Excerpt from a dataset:
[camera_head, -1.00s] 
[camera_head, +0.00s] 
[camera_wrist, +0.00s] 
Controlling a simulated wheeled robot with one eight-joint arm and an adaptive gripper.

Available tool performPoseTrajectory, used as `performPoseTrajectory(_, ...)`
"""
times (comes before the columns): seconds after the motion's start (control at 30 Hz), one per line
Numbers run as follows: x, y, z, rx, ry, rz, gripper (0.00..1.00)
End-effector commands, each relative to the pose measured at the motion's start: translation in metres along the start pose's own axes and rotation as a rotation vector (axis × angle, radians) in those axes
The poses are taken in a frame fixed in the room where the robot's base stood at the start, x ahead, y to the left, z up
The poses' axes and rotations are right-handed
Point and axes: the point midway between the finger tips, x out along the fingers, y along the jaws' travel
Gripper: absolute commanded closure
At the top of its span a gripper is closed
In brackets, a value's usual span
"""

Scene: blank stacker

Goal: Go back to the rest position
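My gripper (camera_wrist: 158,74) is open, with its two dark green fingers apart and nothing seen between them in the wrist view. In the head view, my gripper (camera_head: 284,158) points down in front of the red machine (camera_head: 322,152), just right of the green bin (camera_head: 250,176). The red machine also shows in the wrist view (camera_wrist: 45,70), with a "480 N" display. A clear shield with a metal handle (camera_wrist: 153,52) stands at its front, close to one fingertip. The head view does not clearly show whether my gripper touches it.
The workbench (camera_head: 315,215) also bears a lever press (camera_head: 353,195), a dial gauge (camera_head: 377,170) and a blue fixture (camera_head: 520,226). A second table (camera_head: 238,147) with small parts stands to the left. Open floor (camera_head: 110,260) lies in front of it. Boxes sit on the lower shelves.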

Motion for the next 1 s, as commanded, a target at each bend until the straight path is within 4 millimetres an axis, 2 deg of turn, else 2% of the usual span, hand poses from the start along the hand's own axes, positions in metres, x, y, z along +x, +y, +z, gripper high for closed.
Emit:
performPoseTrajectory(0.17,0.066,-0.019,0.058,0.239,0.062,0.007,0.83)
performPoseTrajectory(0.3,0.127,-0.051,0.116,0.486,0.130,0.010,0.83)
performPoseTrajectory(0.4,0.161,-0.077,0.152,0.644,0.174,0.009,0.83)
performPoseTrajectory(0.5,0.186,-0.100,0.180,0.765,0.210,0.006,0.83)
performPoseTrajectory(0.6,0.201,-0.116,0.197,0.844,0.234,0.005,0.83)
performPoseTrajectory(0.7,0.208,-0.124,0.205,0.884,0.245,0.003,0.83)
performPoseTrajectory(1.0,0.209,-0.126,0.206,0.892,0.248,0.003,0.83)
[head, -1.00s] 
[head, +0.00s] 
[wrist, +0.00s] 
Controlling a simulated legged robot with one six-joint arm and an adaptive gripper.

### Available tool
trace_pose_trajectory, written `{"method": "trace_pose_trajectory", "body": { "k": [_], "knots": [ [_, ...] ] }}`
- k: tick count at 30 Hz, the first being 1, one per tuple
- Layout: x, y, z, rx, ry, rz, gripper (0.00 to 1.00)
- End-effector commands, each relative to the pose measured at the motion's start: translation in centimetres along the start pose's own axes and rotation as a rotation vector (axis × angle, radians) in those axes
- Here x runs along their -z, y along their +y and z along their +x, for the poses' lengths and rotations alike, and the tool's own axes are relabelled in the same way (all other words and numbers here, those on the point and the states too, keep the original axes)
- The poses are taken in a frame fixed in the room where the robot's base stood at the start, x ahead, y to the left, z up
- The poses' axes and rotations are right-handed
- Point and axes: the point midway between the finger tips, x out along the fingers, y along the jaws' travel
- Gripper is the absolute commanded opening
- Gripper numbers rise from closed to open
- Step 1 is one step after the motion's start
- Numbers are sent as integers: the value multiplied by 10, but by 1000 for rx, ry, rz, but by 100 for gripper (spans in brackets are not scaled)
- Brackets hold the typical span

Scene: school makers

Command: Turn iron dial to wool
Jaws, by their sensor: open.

* Aim of the task *
Reproduce the material verbatim, line by line.

* Exercise answer *
[camera_head, -1.00s] 
[camera_head, +0.00s] 
[camera_wrist, +0.00s] 
Controlling a simulated wheeled robot with one eight-joint arm and an adaptive gripper.

Available tool performPoseTrajectory, used as `performPoseTrajectory(_, ...)`
"""
times (comes before the columns): seconds after the motion's start (control at 30 Hz), one per line
Numbers run as follows: x, y, z, rx, ry, rz, gripper (0.00..1.00)
End-effector commands, each relative to the pose measured at the motion's start: translation in metres along the start pose's own axes and rotation as a rotation vector (axis × angle, radians) in those axes
The poses are taken in a frame fixed in the room where the robot's base stood at the start, x ahead, y to the left, z up
The poses' axes and rotations are right-handed
Point and axes: the point midway between the finger tips, x out along the fingers, y along the jaws' travel
Gripper: absolute commanded closure
At the top of its span a gripper is closed
In brackets, a value's usual span
"""

Scene: blank stacker

Goal: Go back to the rest position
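My gripper (camera_wrist: 158,74) is open, with its two dark green fingers apart and nothing seen between them in the wrist view. In the head view, my gripper (camera_head: 284,158) points down in front of the red machine (camera_head: 322,152), just right of the green bin (camera_head: 250,176). The red machine also shows in the wrist view (camera_wrist: 45,70), with a "480 N" display. A clear shield with a metal handle (camera_wrist: 153,52) stands at its front, close to one fingertip. The head view does not clearly show whether my gripper touches it.
The workbench (camera_head: 315,215) also bears a lever press (camera_head: 353,195), a dial gauge (camera_head: 377,170) and a blue fixture (camera_head: 520,226). A second table (camera_head: 238,147) with small parts stands to the left. Open floor (camera_head: 110,260) lies in front of it. Boxes sit on the lower shelves.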

Motion for the next 1 s, as commanded, a target at each bend until the straight path is within 4 millimetres an axis, 2 deg of turn, else 2% of the usual span, hand poses from the start along the hand's own axes, positions in metres, x, y, z along +x, +y, +z, gripper high for closed.
Emit:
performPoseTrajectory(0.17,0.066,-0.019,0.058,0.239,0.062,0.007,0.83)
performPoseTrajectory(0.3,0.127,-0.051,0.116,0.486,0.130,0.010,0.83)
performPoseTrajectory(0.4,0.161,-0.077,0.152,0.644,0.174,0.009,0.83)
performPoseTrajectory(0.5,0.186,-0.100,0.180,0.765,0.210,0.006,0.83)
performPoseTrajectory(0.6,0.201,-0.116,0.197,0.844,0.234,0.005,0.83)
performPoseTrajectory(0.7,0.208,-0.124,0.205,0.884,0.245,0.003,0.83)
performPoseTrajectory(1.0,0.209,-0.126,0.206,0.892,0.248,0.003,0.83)
[head, -1.00s] 
[head, +0.00s] 
[wrist, +0.00s] 
Controlling a simulated legged robot with one six-joint arm and an adaptive gripper.

### Available tool
trace_pose_trajectory, written `{"method": "trace_pose_trajectory", "body": { "k": [_], "knots": [ [_, ...] ] }}`
- k: tick count at 30 Hz, the first being 1, one per tuple
- Layout: x, y, z, rx, ry, rz, gripper (0.00 to 1.00)
- End-effector commands, each relative to the pose measured at the motion's start: translation in centimetres along the start pose's own axes and rotation as a rotation vector (axis × angle, radians) in those axes
- Here x runs along their -z, y along their +y and z along their +x, for the poses' lengths and rotations alike, and the tool's own axes are relabelled in the same way (all other words and numbers here, those on the point and the states too, keep the original axes)
- The poses are taken in a frame fixed in the room where the robot's base stood at the start, x ahead, y to the left, z up
- The poses' axes and rotations are right-handed
- Point and axes: the point midway between the finger tips, x out along the fingers, y along the jaws' travel
- Gripper is the absolute commanded opening
- Gripper numbers rise from closed to open
- Step 1 is one step after the motion's start
- Numbers are sent as integers: the value multiplied by 10, but by 1000 for rx, ry, rz, but by 100 for gripper (spans in brackets are not scaled)
- Brackets hold the typical span

Scene: school makers

Command: Turn iron dial to wool
Jaws, by their sensor: open.

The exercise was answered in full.